20110927

what's da sayin'?


Dear Reader - have you ever wondered about the primordial ontological significance of Dasein's ownmost authentic being-having-fallen-into-the-world as triply ecstatic, temporally-attenuated concern, but felt that you didn't have the time to spend trying to understand what influential thinkers have suggested as to this fundamentally important topic?

(Or, like myself, have you, perhaps, spent a great deal of time trying to so understand something just like that with little more than angst, nausea and despair to show for it?)

Well, over at the Guardian's "How to Believe" feature (where many others similarly address many other topics, as well), philosopher Simon Critchley condenses Martin Heidegger's foundational project on that topic, Being & Time, into an excellent eight-part exposition on that work, part one of which is here (and check the sidebar there for links to the sequence).

If, as Critchley encapsulates Heidegger's thesis, "being is time," and we uncritically accept the common axiom that "time is money," then, by dint of the transitive property of equality, are we forced to agree with the actuaries', capitalists' and American Antinomian Dominionists' (inter alia) assertion that "being is money"? (Egad, I hope not!)

But don't let Critchley or myself keep you from undertaking to read the tome itself, which is worth it just for the translators' and editors' painstaking explanations and examinations of the philosopher's puns, coinages and neologisms, if not its author's (admittedly, not widely noted) demolition of the tradition of philosophy up to that point.

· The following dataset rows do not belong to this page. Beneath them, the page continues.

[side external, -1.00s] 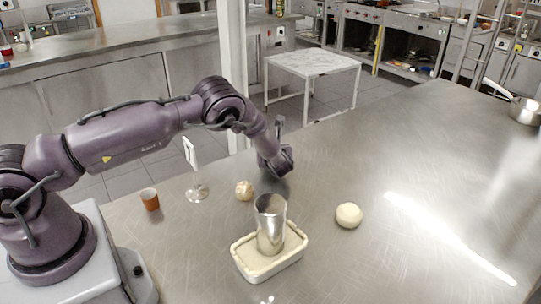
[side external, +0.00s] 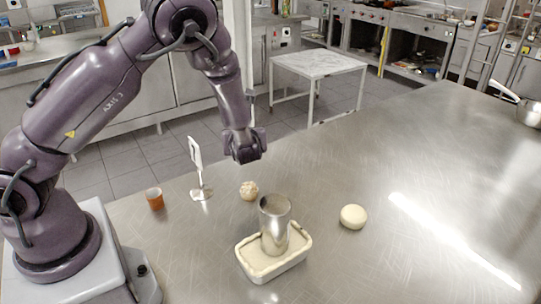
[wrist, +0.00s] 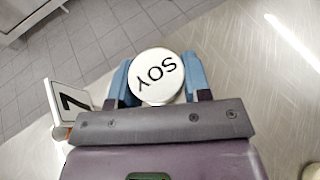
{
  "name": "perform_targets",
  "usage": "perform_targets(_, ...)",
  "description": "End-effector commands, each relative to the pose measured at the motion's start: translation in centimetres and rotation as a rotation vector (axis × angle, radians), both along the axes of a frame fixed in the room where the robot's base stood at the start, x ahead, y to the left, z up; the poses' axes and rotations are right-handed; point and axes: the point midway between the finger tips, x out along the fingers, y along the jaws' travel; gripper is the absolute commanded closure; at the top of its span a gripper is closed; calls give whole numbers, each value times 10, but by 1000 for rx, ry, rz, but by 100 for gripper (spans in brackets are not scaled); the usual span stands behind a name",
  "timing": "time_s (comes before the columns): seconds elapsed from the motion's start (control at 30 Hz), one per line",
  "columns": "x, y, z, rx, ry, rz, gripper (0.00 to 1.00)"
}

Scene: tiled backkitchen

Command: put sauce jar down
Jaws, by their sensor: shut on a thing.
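My gripper (side external: 245,150) is above the steel table (side external: 400,170), toward its far edge. In the wrist view, its blue fingers (wrist: 158,82) are shut on a round sauce jar (wrist: 157,76) with a white lid that reads SOY. The jar is seen from above, so its body is hidden under the lid. In the side view I cannot make out the jar behind the gripper. I cannot tell exactly how far the jar's base is from the tabletop.
A number sign on a stand (side external: 196,157) is left of my gripper, close to the fingers in the wrist view (wrist: 68,103).

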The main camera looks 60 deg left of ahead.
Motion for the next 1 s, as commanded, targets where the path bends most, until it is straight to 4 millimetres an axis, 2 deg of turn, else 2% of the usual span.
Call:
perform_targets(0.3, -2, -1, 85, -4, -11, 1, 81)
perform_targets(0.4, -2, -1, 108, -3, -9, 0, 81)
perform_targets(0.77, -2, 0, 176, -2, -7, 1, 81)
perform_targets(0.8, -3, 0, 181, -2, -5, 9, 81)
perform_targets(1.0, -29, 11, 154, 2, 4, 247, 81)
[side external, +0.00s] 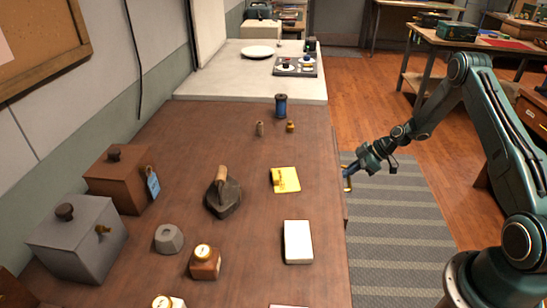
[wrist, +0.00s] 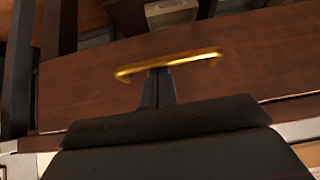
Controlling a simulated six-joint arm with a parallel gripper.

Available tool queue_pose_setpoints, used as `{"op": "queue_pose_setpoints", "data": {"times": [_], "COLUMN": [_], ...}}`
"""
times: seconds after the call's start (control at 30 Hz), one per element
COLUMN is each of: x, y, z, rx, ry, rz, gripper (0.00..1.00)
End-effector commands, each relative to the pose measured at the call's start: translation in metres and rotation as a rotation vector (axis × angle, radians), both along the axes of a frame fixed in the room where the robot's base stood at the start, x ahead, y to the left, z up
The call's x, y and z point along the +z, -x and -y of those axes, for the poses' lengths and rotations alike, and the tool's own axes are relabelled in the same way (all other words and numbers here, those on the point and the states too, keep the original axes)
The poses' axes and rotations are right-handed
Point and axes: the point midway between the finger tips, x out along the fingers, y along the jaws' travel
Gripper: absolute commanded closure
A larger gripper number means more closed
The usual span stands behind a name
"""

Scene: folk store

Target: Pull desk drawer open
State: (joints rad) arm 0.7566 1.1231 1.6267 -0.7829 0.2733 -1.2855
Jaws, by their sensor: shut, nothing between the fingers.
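The wooden desk (side external: 265,215) runs along the left and middle of the side view. A brass bar handle (side external: 347,184) shows at its right edge. In the wrist view the handle (wrist: 190,60) lies across a dark wood drawer front (wrist: 90,80). My gripper (side external: 350,176) is at the handle beside the desk edge. Its shut fingers (wrist: 158,80) meet the handle left of its middle in the wrist view, with nothing between them. The tips overlap the bar there, and I cannot tell whether they are hooked behind it or only touch it. How far the drawer stands out is unclear.
On the desk are a flat iron (side external: 223,198), a yellow pad (side external: 286,180), a white block (side external: 298,242), a brown box (side external: 120,182) and a grey box (side external: 78,242). The floor over the striped rug (side external: 400,220) is clear beside the desk.

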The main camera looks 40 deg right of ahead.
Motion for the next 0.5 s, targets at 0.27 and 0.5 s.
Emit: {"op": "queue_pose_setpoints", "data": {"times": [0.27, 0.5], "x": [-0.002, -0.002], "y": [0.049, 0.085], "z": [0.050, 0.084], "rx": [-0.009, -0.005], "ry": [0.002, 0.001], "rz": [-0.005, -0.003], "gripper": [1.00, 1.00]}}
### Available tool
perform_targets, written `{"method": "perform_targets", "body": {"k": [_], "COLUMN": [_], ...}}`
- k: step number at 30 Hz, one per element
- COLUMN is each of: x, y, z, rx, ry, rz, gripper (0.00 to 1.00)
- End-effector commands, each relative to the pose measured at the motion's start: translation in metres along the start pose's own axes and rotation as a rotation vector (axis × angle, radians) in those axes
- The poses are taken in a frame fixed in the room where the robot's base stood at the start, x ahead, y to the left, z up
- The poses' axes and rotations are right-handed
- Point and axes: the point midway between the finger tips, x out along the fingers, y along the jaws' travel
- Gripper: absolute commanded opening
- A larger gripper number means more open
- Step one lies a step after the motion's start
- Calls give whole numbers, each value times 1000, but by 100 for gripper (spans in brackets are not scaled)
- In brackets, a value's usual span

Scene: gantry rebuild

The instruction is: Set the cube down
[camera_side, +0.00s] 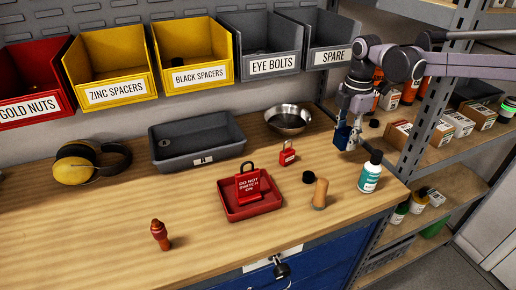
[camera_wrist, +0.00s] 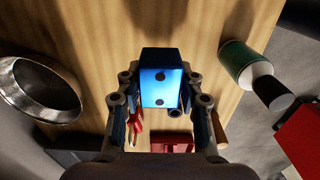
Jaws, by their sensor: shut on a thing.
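A blue cube (camera_side: 341,136) is in my gripper (camera_side: 349,140) over the right end of the wooden bench (camera_side: 210,265). In the wrist view the cube (camera_wrist: 162,88) sits between the two fingers of my gripper (camera_wrist: 164,105), and dark dots show on its lit face. My gripper is shut on the cube. In the side view the fingers and wrist hide part of the cube. I cannot tell how high its underside is above the bench.
A green-and-white bottle (camera_side: 370,172) stands close to the cube, with a metal bowl (camera_side: 288,119) on its left. The front bench is mostly clear. Shelves (camera_side: 455,165) stand right.

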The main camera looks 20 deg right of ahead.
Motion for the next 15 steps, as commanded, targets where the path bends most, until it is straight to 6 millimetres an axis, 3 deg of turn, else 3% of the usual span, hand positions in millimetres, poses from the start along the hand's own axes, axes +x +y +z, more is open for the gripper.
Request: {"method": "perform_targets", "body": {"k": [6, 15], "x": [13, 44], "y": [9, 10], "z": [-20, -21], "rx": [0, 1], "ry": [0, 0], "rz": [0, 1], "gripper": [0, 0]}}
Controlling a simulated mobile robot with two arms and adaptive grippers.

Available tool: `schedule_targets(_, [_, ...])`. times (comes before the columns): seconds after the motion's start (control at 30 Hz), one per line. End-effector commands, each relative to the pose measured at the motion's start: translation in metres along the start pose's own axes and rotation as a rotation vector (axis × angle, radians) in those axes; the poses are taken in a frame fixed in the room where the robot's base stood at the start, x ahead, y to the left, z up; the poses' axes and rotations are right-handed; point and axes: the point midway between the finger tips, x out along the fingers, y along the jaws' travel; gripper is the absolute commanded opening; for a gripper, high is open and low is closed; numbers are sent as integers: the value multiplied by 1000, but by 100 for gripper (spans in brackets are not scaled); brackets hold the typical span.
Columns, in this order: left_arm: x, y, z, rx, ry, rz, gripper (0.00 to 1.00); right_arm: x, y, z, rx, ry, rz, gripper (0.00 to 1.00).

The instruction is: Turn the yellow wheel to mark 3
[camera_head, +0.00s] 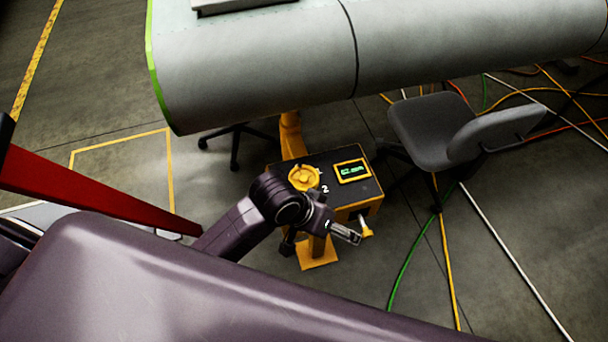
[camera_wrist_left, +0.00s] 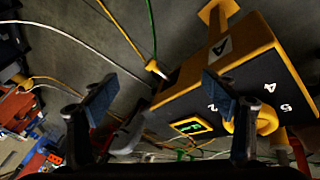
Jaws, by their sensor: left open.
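The yellow wheel (camera_head: 304,178) sits on the dark top panel of a yellow-edged control box (camera_head: 345,203). A white 2 is printed beside it. In the left wrist view the wheel (camera_wrist_left: 267,121) is partly hidden behind one finger, and white numbers 2, 4 and 5 show on the panel. I cannot make out mark 3 or which mark the wheel points at. My left gripper (camera_head: 346,234) is at the near side of the box, apart from the wheel. Its two fingers stand wide open and empty in the left wrist view (camera_wrist_left: 160,97). My right gripper is not in view.
A small display (camera_head: 352,171) with green digits is on the panel beside the wheel. A white-and-yellow handle (camera_head: 366,228) sticks out near my gripper. The large grey wing (camera_head: 260,65) hangs behind the box. A grey chair (camera_head: 450,130) and floor cables are at the right.

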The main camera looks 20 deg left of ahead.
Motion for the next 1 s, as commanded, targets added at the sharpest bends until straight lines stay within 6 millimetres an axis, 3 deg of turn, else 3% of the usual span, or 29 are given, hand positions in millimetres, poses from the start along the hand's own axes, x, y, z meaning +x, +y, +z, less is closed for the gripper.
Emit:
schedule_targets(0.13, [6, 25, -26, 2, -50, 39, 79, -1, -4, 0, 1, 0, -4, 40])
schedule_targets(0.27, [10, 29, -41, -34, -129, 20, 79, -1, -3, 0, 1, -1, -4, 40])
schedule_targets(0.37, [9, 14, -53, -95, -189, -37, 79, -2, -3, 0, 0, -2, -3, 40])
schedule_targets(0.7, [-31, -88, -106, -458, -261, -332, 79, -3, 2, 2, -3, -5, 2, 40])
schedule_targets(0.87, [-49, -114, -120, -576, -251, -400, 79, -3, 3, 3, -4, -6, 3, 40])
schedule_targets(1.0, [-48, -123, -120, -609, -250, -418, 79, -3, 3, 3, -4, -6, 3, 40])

And, . . . umm . . . one, more concerned with "living well" than the primordial ontological significance of Dasein's ownmost authentic being-having-fallen-into-the-world as triply ecstatic, temporally-attenuated concern, might also (or instead) dig to read about Christopher Phillips, who is out philosophizin' in the streets, and convening Socratic cafes, amongst the teeming denizens of Arrearsville, USA.